# Recorded information
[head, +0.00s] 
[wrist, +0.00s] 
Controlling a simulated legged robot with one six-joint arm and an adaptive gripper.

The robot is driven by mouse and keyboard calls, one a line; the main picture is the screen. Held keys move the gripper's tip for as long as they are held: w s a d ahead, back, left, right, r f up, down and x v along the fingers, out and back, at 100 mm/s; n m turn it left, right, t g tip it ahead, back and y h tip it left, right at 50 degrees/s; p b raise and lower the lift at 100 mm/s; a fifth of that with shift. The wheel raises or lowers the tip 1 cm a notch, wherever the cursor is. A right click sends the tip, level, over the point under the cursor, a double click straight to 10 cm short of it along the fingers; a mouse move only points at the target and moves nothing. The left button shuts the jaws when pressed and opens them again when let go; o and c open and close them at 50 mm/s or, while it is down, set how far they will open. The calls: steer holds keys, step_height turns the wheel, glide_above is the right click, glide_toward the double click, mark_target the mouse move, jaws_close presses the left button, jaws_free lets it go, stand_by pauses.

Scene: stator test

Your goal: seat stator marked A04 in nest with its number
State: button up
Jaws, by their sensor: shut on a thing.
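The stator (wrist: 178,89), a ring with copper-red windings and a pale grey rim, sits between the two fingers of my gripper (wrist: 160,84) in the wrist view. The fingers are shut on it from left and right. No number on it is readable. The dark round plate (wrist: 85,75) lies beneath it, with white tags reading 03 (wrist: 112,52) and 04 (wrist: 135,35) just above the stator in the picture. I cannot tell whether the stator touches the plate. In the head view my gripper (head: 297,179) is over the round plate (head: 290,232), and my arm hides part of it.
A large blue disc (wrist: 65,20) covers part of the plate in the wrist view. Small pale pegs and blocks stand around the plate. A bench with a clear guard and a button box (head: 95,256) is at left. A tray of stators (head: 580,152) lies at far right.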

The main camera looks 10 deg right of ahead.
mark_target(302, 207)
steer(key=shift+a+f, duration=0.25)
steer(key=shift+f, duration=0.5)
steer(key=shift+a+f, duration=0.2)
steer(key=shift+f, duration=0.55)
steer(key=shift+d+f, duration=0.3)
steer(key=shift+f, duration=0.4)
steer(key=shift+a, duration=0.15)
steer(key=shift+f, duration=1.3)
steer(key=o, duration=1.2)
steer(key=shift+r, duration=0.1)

# Exercise details
Extract exactly the leading lines of the data, stopping at and including the line with "Controlling a simulated".

# Answer below
[head, +0.00s] 
[wrist, +0.00s] 
Controlling a simulated legged robot with one six-joint arm and an adaptive gripper.

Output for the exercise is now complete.